Senators Scott and Perata don't even trust reserve peace officers with a handgun.
People who are authorized by the department as handgun safety license instructors would also be exempt from the thumbprint and safety requirements.
Your license would include the following:
- Your name,
- current mailing address,
- date of birth,
- a number "unique to each licensee and that is the same as the licensee's California driver's license number, or if the licensee does not have a California driver's license, a number that is the same as the licensee's California state identification card number,"
- expiration date of the license,
- your signature,
- the following words prominently displayed, at the top of the license, "California Handgun Safety License Not Valid For Any Other Purpose"
All of the above is just for openers; there isn't enough room here to cover
bill. It also has provisions relating to dealers and the probate laws.
This law would also have the effect of ending state preemption of firearms laws, where the authority for making such laws is vested in the state, NOT in individual communities, so that all Californians live under the same standard.
SB 52 is the most draconian piece of legislation ever written in the state of California's history, and if passed into law, will
surely be exported to many other states in the union.
It would effectively end handgun ownership in the state simply because it would make it so difficult to obtain a license.

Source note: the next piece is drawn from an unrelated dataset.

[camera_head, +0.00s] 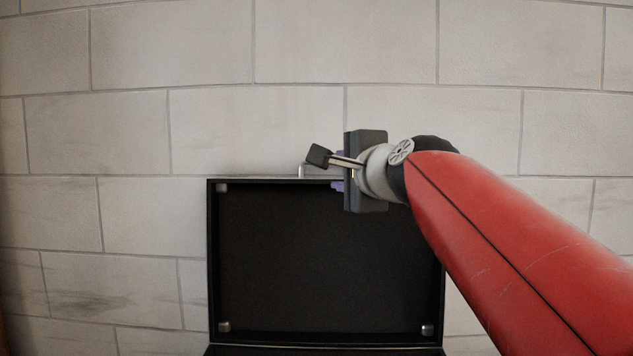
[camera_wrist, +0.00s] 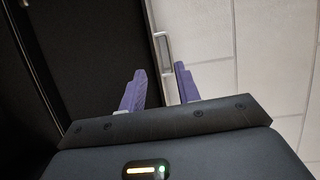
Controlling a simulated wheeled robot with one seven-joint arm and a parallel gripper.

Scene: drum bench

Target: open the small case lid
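The small case lid (camera_head: 325,260) stands raised in the head view, its dark inner face toward the camera and its top edge against the pale wall. In the wrist view the lid (camera_wrist: 95,45) fills the left side. A pale metal handle (camera_head: 302,171) sticks out from the lid's top edge. The handle (camera_wrist: 166,52) also shows in the wrist view, just beyond the gap between the fingertips. My gripper (camera_wrist: 160,70) is open, with its purple fingers apart. In the head view my gripper (camera_head: 338,171) is at the lid's top edge, right of the handle; contact cannot be told.
A pale block wall (camera_head: 140,130) fills the background. Only a thin strip of the case below the lid shows at the bottom of the head view. The space left of the lid looks clear.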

The California Constitution, article 1, declaration of rights, section 1, says:
"All people are by nature free and independent and have inalienable rights. Among these are enjoying and defending life and liberty, acquiring, possessing, and protecting property, and pursuing and obtaining safety, happiness, and privacy."
One has to wonder how Senators Scott and Perata expect the people of California to protect their property, "obtain safety" or "defend[ing] life and liberty" without the means to do so.
One also has to wonder if Senators Scott and Perata understand that the State Constitution doesn't trump the U.S. Constitution, or just what those "inalienable rights," also mentioned in the Declaration of Independence, include.